** Short task **
Copy the records that follow exactly as written, but not their pictures.

** Data excerpts **
--------------------------------

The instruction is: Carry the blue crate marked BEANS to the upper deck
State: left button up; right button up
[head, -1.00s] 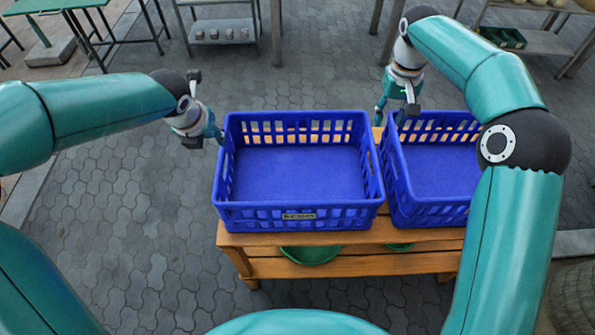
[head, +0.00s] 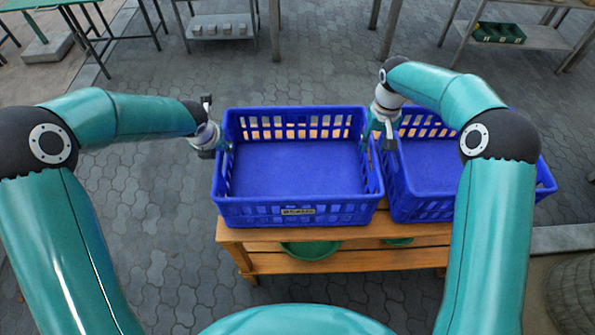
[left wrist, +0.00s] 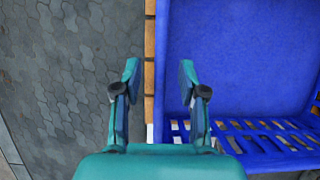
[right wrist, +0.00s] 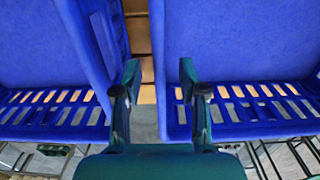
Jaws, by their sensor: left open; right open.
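A blue slatted crate (head: 250,216) stands on the left of a wooden table (head: 330,232). It looks empty, and the small label on its front wall is too blurred to read. My left gripper (head: 224,147) is open at its left rim; in the left wrist view the fingers (left wrist: 159,72) sit either side of the crate's edge (left wrist: 235,55). I cannot identify an upper deck.
A second blue crate (head: 412,208) stands close on the right, partly behind my right arm, with a narrow gap between. A green bowl (head: 311,250) sits on the table's lower shelf. Metal racks (head: 222,30) stand behind. Paving left of the table is clear.

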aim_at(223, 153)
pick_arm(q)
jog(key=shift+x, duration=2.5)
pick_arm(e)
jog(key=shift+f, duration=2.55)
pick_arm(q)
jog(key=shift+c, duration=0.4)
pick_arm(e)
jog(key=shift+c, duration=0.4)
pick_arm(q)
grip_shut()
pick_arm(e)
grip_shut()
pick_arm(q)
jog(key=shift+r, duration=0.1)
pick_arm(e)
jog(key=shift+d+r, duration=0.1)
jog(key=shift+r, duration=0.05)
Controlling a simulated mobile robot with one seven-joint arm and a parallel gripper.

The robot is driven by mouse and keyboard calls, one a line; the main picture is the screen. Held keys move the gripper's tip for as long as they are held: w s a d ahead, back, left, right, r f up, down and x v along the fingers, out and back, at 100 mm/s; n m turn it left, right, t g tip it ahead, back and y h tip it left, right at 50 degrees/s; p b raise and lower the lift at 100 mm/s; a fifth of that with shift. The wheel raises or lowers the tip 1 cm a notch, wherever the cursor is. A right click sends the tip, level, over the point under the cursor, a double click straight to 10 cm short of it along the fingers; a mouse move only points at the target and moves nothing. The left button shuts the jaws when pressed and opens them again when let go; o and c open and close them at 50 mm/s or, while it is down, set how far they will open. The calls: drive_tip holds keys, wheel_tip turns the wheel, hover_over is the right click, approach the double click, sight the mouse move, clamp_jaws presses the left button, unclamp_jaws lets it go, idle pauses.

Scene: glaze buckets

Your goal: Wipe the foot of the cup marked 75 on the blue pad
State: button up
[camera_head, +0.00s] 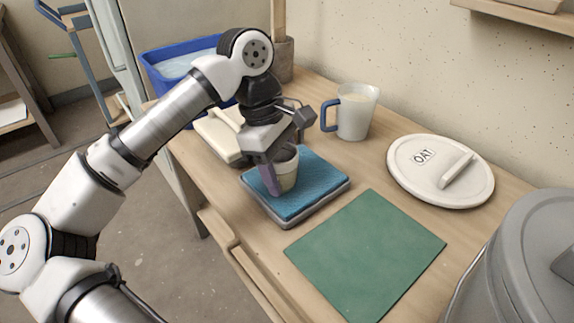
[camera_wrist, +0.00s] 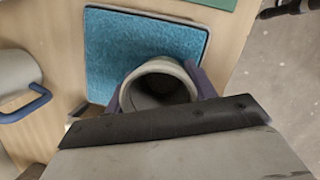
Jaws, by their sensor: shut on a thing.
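The blue pad (camera_head: 313,192) lies in a grey tray on the wooden table, and it also shows in the wrist view (camera_wrist: 140,45). My gripper (camera_head: 279,175) is over the near-left part of the pad, shut on a grey-beige cup (camera_head: 287,170). The cup is upright, and its open mouth faces the camera in the wrist view (camera_wrist: 158,84), with a finger on each side. No mark 75 can be read on it. The cup's foot is at or just above the pad; I cannot tell whether it touches.
A green mat (camera_head: 366,252) lies in front of the pad. A jug with a blue handle (camera_head: 355,110) stands behind, and a round lid marked OAT (camera_head: 420,185) lies to the right. A large grey bucket (camera_head: 530,260) is at the right edge; a blue tub (camera_head: 165,80) is behind my arm.

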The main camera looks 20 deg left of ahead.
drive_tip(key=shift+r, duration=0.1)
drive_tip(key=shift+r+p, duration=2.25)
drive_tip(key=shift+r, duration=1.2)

--------------------------------

** Written solution **
The instruction is: Carry the blue crate marked BEANS to the upper deck
State: left button up; right button up
[head, -1.00s] 
[head, +0.00s] 
[left wrist, +0.00s] 
[right wrist, +0.00s] 
Jaws, by their sensor: left open; right open.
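A blue slatted crate (head: 250,216) stands on the left of a wooden table (head: 330,232). It looks empty, and the small label on its front wall is too blurred to read. My left gripper (head: 224,147) is open at its left rim; in the left wrist view the fingers (left wrist: 159,72) sit either side of the crate's edge (left wrist: 235,55). I cannot identify an upper deck.
A second blue crate (head: 412,208) stands close on the right, partly behind my right arm, with a narrow gap between. A green bowl (head: 311,250) sits on the table's lower shelf. Metal racks (head: 222,30) stand behind. Paving left of the table is clear.

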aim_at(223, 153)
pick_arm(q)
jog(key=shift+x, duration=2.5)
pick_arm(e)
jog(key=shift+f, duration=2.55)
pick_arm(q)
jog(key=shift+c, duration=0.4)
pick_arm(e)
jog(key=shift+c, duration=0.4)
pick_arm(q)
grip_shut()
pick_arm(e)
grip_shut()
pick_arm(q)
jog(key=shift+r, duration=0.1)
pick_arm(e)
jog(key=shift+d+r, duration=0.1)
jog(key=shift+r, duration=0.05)
Controlling a simulated mobile robot with one seven-joint arm and a parallel gripper.

The robot is driven by mouse and keyboard calls, one a line; the main picture is the screen. Held keys move the gripper's tip for as long as they are held: w s a d ahead, back, left, right, r f up, down and x v along the fingers, out and back, at 100 mm/s; n m turn it left, right, t g tip it ahead, back and y h tip it left, right at 50 degrees/s; p b raise and lower the lift at 100 mm/s; a fifth of that with shift. The wheel raises or lowers the tip 1 cm a notch, wherever the cursor is. A right click sends the tip, level, over the point under the cursor, a double click straight to 10 cm short of it along the fingers; a mouse move only points at the target and moves nothing. The left button shuts the jaws when pressed and opens them again when let go; o and c open and close them at 50 mm/s or, while it is down, set how far they will open. The calls: drive_tip holds keys, wheel_tip turns the wheel, hover_over is the right click, approach the double click, sight the mouse move, clamp_jaws presses the left button, unclamp_jaws lets it go, idle pauses.

Scene: glaze buckets

Your goal: Wipe the foot of the cup marked 75 on the blue pad
State: button up
[camera_head, +0.00s] 
[camera_wrist, +0.00s] 
Jaws, by their sensor: shut on a thing.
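The blue pad (camera_head: 313,192) lies in a grey tray on the wooden table, and it also shows in the wrist view (camera_wrist: 140,45). My gripper (camera_head: 279,175) is over the near-left part of the pad, shut on a grey-beige cup (camera_head: 287,170). The cup is upright, and its open mouth faces the camera in the wrist view (camera_wrist: 158,84), with a finger on each side. No mark 75 can be read on it. The cup's foot is at or just above the pad; I cannot tell whether it touches.
A green mat (camera_head: 366,252) lies in front of the pad. A jug with a blue handle (camera_head: 355,110) stands behind, and a round lid marked OAT (camera_head: 420,185) lies to the right. A large grey bucket (camera_head: 530,260) is at the right edge; a blue tub (camera_head: 165,80) is behind my arm.

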The main camera looks 20 deg left of ahead.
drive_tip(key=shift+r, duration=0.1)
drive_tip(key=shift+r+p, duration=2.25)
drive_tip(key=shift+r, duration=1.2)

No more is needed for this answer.